● **Source data**:

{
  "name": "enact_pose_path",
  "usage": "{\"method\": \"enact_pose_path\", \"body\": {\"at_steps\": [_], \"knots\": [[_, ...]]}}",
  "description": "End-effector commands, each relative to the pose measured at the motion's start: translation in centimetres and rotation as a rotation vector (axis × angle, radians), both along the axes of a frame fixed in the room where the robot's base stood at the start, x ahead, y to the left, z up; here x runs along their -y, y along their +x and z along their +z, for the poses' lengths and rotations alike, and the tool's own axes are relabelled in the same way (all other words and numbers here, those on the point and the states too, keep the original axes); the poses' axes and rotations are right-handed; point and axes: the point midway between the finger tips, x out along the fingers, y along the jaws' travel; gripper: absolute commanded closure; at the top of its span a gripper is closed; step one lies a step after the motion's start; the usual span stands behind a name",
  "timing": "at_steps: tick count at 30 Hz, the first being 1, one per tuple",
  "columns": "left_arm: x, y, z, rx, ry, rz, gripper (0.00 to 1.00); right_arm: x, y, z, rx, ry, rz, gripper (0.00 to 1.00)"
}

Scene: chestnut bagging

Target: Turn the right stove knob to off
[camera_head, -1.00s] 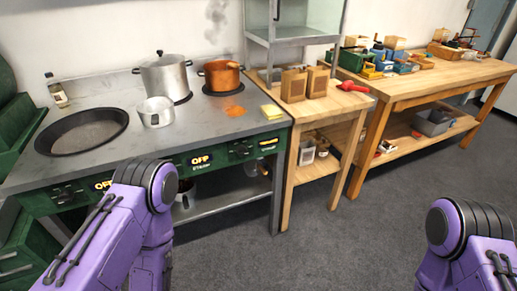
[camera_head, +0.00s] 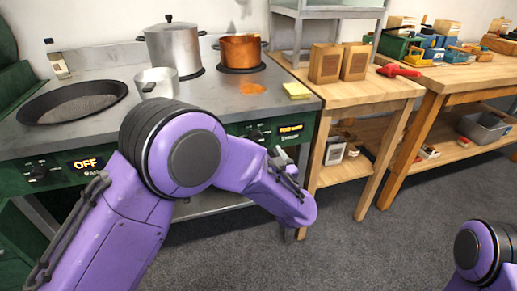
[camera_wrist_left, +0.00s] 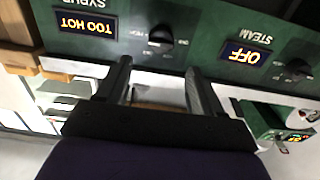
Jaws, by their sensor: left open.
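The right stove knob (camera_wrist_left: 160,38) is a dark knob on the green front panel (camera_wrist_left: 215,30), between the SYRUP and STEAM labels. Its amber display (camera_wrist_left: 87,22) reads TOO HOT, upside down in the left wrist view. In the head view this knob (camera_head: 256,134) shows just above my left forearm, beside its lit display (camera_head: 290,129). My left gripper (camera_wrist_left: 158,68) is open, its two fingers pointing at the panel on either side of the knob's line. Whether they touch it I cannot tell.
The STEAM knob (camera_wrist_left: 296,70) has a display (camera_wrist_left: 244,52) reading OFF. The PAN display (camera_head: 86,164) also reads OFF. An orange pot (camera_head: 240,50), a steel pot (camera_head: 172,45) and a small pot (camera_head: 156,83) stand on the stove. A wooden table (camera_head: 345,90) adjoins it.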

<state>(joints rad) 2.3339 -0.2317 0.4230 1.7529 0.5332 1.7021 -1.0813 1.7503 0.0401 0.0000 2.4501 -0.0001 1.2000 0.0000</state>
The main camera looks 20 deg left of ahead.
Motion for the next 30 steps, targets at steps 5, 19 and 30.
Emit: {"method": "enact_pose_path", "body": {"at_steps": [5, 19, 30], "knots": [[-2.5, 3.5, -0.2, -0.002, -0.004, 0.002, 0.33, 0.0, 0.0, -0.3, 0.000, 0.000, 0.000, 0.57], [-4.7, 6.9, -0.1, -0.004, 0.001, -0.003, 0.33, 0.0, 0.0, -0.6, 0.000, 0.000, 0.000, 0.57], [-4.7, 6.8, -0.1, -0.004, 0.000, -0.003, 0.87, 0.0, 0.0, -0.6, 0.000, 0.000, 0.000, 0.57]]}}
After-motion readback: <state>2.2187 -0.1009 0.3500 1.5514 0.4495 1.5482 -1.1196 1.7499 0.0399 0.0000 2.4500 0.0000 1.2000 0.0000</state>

● **Problem details**:
Extract every line from the one containing "The main camera looks 20 deg left of ahead." through the last line of the data, inclusive, exactly as written.

● **Task solution**:
The main camera looks 20 deg left of ahead.
Motion for the next 30 steps, targets at steps 5, 19 and 30.
Emit: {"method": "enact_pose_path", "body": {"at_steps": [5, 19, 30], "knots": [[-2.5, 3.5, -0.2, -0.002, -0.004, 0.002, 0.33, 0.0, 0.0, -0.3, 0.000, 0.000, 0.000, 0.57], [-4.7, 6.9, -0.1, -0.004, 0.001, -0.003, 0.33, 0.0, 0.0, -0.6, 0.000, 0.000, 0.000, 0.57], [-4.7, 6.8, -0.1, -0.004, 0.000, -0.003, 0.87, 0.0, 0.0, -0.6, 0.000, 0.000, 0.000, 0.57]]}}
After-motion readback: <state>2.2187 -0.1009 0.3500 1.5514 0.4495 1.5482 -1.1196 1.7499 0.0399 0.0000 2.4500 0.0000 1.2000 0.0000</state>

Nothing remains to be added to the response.